-- begin TASK DATA --
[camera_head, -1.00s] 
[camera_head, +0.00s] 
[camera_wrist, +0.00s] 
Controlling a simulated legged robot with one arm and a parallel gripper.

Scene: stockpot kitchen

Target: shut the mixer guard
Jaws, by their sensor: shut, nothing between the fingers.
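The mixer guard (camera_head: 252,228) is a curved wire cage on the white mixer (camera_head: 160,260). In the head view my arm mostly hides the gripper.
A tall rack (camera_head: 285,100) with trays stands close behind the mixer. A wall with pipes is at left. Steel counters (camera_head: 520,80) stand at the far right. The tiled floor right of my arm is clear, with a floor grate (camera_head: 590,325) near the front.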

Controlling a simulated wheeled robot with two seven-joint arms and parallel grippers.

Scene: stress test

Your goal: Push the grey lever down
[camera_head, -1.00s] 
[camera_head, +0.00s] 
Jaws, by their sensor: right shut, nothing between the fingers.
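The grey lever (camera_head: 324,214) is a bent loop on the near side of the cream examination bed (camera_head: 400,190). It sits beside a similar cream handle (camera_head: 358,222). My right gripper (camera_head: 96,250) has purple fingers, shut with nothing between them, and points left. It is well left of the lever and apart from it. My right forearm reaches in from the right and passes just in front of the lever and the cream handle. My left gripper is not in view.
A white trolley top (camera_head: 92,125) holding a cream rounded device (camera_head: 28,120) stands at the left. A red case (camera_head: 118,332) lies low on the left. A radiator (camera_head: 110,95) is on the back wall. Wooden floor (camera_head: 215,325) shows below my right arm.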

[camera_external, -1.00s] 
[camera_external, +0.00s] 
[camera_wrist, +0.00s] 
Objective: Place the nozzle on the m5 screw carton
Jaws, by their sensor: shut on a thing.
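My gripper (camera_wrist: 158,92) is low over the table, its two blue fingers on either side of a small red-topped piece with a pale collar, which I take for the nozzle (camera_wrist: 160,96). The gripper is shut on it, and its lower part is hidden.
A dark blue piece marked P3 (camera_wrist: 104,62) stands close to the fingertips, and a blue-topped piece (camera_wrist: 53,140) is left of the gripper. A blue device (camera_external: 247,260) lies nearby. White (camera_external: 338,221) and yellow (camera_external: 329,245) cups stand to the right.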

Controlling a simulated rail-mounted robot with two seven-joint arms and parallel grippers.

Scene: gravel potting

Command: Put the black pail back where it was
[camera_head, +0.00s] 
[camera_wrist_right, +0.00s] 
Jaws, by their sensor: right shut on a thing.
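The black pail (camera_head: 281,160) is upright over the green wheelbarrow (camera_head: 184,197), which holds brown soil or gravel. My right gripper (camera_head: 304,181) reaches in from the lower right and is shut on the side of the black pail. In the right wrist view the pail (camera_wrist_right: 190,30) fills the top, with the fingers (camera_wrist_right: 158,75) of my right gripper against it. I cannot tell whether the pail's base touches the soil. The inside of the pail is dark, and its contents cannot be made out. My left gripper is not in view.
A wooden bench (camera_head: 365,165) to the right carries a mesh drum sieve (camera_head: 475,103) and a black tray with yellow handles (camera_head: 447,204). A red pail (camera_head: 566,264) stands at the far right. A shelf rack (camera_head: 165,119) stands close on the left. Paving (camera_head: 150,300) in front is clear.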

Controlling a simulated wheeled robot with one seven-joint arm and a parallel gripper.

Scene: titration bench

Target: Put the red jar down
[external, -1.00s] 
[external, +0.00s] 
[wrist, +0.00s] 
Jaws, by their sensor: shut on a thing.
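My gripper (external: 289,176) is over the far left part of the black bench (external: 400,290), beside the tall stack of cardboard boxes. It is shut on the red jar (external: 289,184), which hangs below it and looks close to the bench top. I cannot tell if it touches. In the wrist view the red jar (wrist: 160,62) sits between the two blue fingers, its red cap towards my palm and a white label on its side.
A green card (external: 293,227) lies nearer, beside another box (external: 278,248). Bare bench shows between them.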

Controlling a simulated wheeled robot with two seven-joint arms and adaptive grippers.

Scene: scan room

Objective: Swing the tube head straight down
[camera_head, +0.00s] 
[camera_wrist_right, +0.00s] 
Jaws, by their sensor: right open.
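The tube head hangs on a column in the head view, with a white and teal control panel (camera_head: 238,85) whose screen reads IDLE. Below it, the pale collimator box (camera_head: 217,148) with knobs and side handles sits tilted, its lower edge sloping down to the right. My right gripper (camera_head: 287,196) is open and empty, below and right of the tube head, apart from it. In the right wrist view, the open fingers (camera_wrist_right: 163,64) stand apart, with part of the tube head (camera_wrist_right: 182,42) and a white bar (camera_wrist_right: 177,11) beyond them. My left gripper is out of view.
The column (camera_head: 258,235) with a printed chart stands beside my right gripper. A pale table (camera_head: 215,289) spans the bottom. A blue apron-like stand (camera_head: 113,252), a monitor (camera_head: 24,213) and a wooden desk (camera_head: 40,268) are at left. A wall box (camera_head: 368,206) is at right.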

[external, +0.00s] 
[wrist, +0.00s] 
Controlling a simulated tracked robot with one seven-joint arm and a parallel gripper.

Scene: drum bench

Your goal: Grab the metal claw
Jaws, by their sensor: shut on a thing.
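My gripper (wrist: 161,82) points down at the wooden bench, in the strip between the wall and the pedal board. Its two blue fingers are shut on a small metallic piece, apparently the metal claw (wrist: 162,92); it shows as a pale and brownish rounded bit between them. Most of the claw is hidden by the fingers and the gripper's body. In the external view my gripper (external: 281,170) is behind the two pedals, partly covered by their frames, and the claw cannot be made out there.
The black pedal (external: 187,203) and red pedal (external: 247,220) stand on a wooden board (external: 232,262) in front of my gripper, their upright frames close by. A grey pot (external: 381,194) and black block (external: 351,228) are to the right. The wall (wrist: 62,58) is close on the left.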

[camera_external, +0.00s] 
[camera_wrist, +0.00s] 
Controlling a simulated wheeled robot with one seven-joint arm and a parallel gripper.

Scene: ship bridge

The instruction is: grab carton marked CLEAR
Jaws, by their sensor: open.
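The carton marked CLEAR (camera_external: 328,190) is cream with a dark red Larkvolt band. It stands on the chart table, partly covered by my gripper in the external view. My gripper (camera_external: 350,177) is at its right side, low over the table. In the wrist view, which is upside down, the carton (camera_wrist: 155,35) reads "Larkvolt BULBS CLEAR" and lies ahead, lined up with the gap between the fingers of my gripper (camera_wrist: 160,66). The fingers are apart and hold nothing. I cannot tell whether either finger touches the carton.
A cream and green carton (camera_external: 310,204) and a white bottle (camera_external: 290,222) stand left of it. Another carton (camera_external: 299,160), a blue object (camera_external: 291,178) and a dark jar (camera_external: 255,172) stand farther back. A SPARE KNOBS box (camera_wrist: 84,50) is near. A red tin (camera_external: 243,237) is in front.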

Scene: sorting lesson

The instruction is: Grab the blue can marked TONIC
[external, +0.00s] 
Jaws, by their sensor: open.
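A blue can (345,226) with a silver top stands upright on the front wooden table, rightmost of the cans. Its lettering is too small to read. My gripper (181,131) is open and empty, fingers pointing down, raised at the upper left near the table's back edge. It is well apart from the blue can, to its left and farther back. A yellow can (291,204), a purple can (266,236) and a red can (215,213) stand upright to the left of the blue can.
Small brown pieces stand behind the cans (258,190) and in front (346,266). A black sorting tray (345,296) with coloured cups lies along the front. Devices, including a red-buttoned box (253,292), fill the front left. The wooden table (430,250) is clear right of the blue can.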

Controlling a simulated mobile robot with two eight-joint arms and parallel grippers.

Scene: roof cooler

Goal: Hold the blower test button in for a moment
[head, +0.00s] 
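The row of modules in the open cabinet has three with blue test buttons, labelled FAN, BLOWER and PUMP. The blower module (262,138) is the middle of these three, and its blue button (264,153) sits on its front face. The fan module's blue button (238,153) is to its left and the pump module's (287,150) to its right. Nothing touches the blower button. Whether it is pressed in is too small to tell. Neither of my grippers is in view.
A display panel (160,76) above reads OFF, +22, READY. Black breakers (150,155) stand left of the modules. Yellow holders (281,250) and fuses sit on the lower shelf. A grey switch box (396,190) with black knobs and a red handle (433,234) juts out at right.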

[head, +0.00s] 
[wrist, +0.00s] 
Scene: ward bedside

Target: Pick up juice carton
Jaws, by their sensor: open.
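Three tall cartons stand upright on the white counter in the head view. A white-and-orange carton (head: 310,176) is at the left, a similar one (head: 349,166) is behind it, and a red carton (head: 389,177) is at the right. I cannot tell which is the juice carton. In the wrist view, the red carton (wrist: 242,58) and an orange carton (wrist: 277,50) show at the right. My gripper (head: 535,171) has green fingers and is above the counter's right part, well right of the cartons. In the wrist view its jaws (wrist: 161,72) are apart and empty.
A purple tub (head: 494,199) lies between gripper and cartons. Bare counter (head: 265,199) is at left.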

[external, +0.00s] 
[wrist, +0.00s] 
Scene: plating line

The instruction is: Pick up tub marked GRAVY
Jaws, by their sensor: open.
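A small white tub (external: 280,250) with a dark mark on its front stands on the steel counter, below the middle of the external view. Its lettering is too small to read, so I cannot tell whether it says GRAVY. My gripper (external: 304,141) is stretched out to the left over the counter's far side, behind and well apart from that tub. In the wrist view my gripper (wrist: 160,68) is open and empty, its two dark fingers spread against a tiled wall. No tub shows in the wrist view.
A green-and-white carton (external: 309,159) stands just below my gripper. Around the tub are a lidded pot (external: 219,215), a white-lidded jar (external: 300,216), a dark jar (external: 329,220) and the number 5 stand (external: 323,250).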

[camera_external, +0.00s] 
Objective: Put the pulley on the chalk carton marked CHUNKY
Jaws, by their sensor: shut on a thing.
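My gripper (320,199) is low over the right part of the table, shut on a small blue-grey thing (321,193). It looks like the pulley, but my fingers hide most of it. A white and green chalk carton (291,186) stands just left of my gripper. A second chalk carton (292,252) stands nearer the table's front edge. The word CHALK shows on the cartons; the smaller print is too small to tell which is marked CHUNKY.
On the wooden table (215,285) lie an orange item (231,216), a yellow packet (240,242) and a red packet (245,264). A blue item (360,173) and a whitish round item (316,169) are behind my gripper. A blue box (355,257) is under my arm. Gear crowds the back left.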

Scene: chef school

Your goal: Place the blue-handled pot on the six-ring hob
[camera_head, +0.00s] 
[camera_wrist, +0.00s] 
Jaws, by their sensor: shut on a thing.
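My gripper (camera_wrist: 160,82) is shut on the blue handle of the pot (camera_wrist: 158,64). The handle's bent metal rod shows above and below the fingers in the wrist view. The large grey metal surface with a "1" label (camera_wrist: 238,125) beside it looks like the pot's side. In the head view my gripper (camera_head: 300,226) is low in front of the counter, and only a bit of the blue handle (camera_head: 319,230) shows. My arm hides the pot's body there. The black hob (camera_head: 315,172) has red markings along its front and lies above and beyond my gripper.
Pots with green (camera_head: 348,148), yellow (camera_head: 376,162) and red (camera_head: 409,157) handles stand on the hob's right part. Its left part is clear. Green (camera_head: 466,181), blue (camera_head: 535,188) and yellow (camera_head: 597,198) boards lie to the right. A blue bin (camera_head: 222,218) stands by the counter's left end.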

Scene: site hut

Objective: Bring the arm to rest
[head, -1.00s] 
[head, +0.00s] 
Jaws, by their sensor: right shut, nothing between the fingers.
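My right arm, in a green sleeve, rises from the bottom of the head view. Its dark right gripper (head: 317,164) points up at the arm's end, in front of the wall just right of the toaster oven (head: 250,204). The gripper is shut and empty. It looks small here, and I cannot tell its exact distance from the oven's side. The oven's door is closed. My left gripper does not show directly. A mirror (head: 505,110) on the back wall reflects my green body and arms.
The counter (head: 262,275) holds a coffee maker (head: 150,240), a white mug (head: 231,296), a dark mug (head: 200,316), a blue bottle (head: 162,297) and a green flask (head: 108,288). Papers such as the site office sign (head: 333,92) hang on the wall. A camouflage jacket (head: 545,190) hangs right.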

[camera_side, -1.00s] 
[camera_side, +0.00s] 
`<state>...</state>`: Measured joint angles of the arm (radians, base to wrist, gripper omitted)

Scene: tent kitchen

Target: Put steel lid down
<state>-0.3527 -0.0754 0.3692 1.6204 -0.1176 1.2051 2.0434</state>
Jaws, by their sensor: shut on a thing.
-- end TASK DATA --
* [TASK STATEMENT]:
Locate all lines holding the word "instruction", then copy them out.

* [RESPONSE TO THE TASK]:
The instruction is: grab carton marked CLEAR
The instruction is: Grab the blue can marked TONIC
The instruction is: Pick up tub marked GRAVY

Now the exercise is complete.